• DO THIS: All records below must be retyped exactly.

___ RECORDS FOR PROCESSING

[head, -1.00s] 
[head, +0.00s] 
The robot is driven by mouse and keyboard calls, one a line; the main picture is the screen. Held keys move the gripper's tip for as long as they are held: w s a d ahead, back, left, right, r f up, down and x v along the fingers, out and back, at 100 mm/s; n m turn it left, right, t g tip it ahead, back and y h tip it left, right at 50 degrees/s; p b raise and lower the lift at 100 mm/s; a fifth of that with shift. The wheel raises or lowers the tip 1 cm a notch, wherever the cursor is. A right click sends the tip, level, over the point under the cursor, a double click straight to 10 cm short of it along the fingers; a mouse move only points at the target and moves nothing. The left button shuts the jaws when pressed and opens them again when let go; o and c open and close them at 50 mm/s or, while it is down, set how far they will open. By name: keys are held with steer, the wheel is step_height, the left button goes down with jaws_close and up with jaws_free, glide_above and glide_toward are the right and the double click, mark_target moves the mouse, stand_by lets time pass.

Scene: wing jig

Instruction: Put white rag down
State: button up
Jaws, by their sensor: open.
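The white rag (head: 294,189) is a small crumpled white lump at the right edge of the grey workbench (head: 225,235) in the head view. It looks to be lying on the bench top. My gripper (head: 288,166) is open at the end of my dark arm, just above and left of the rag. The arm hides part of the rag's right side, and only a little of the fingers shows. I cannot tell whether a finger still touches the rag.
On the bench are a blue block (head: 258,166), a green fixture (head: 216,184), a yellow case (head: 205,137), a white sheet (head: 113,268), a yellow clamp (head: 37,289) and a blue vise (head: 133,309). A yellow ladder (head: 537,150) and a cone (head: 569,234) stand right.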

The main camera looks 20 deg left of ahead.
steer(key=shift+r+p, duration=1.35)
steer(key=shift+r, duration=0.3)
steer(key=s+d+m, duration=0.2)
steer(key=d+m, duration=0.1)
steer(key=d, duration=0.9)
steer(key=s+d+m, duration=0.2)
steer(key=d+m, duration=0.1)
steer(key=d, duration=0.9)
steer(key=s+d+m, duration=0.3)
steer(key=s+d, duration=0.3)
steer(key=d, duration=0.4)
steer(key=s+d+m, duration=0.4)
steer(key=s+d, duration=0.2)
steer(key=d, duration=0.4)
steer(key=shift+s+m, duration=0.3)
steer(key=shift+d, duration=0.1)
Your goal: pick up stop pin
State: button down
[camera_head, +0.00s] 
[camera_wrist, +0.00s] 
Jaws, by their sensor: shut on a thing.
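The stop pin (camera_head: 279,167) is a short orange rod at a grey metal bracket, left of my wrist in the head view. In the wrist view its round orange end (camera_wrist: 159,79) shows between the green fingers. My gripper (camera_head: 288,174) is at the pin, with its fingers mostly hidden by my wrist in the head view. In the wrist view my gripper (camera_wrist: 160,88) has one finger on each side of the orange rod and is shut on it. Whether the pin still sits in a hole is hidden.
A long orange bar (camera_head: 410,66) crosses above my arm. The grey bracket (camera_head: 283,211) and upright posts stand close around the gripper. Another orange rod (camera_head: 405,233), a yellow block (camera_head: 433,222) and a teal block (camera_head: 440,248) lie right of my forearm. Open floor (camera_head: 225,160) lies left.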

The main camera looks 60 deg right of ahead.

______

• SOLUTION FOR THIS PROBLEM:
[head, -1.00s] 
[head, +0.00s] 
The robot is driven by mouse and keyboard calls, one a line; the main picture is the screen. Held keys move the gripper's tip for as long as they are held: w s a d ahead, back, left, right, r f up, down and x v along the fingers, out and back, at 100 mm/s; n m turn it left, right, t g tip it ahead, back and y h tip it left, right at 50 degrees/s; p b raise and lower the lift at 100 mm/s; a fifth of that with shift. The wheel raises or lowers the tip 1 cm a notch, wherever the cursor is. A right click sends the tip, level, over the point under the cursor, a double click straight to 10 cm short of it along the fingers; a mouse move only points at the target and moves nothing. The left button shuts the jaws when pressed and opens them again when let go; o and c open and close them at 50 mm/s or, while it is down, set how far they will open. By name: keys are held with steer, the wheel is step_height, the left button goes down with jaws_close and up with jaws_free, glide_above and glide_toward are the right and the double click, mark_target moves the mouse, stand_by lets time pass.

Scene: wing jig

Instruction: Put white rag down
State: button up
Jaws, by their sensor: open.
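The white rag (head: 294,189) is a small crumpled white lump at the right edge of the grey workbench (head: 225,235) in the head view. It looks to be lying on the bench top. My gripper (head: 288,166) is open at the end of my dark arm, just above and left of the rag. The arm hides part of the rag's right side, and only a little of the fingers shows. I cannot tell whether a finger still touches the rag.
On the bench are a blue block (head: 258,166), a green fixture (head: 216,184), a yellow case (head: 205,137), a white sheet (head: 113,268), a yellow clamp (head: 37,289) and a blue vise (head: 133,309). A yellow ladder (head: 537,150) and a cone (head: 569,234) stand right.

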The main camera looks 20 deg left of ahead.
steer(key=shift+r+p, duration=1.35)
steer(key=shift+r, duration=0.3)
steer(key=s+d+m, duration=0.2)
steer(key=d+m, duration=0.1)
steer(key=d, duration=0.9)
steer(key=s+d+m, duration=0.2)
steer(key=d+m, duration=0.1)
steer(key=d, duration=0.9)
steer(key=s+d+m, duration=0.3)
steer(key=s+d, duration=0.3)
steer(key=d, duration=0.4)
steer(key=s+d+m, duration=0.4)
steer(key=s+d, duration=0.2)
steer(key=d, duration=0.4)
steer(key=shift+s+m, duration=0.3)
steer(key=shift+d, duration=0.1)
Your goal: pick up stop pin
State: button down
[camera_head, +0.00s] 
[camera_wrist, +0.00s] 
Jaws, by their sensor: shut on a thing.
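The stop pin (camera_head: 279,167) is a short orange rod at a grey metal bracket, left of my wrist in the head view. In the wrist view its round orange end (camera_wrist: 159,79) shows between the green fingers. My gripper (camera_head: 288,174) is at the pin, with its fingers mostly hidden by my wrist in the head view. In the wrist view my gripper (camera_wrist: 160,88) has one finger on each side of the orange rod and is shut on it. Whether the pin still sits in a hole is hidden.
A long orange bar (camera_head: 410,66) crosses above my arm. The grey bracket (camera_head: 283,211) and upright posts stand close around the gripper. Another orange rod (camera_head: 405,233), a yellow block (camera_head: 433,222) and a teal block (camera_head: 440,248) lie right of my forearm. Open floor (camera_head: 225,160) lies left.

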The main camera looks 60 deg right of ahead.

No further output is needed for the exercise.